Write out the material exactly, with the pictures left out.
------------------------------
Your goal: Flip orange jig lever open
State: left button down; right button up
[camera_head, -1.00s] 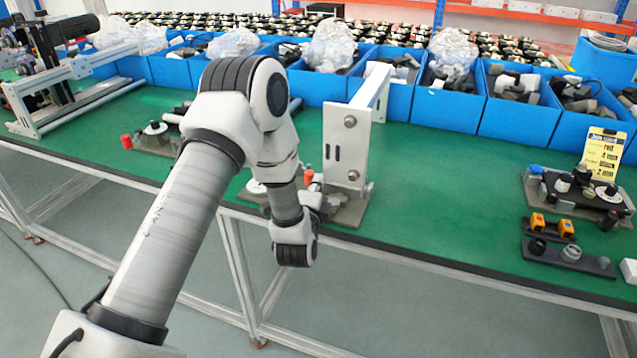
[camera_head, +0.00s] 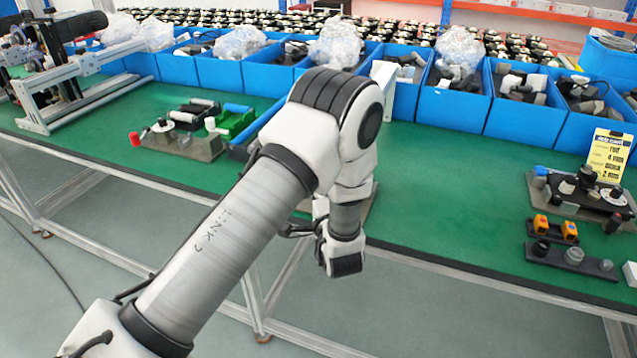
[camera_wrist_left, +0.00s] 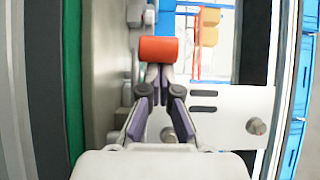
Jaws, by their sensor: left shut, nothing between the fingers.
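The orange jig lever tip (camera_wrist_left: 159,49) is a short orange cylinder in the left wrist view, directly beyond my left gripper (camera_wrist_left: 160,70). My left gripper's fingers are closed together and empty. Their tips overlap the lower edge of the orange cylinder in the picture; I cannot tell whether they touch it. In the head view my left arm covers most of the jig and hides the lever. Only the top of its pale bracket (camera_head: 383,75) and a bit of its base show there. My right gripper is not in view.
A pale bolted plate (camera_wrist_left: 235,115) stands close to the right of my fingers in the wrist view. Another fixture with a red knob (camera_head: 135,139) sits left on the green table (camera_head: 455,190). Blue bins (camera_head: 450,110) line the back. The table between the jig and right-hand fixtures is clear.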

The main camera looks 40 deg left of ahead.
------------------------------
▶ REPLY TO THE EXERCISE:
Your goal: Flip orange jig lever open
State: left button down; right button up
[camera_head, -1.00s] 
[camera_head, +0.00s] 
[camera_wrist_left, +0.00s] 
Jaws, by their sensor: left shut, nothing between the fingers.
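The orange jig lever tip (camera_wrist_left: 159,49) is a short orange cylinder in the left wrist view, directly beyond my left gripper (camera_wrist_left: 160,70). My left gripper's fingers are closed together and empty. Their tips overlap the lower edge of the orange cylinder in the picture; I cannot tell whether they touch it. In the head view my left arm covers most of the jig and hides the lever. Only the top of its pale bracket (camera_head: 383,75) and a bit of its base show there. My right gripper is not in view.
A pale bolted plate (camera_wrist_left: 235,115) stands close to the right of my fingers in the wrist view. Another fixture with a red knob (camera_head: 135,139) sits left on the green table (camera_head: 455,190). Blue bins (camera_head: 450,110) line the back. The table between the jig and right-hand fixtures is clear.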

The main camera looks 40 deg left of ahead.

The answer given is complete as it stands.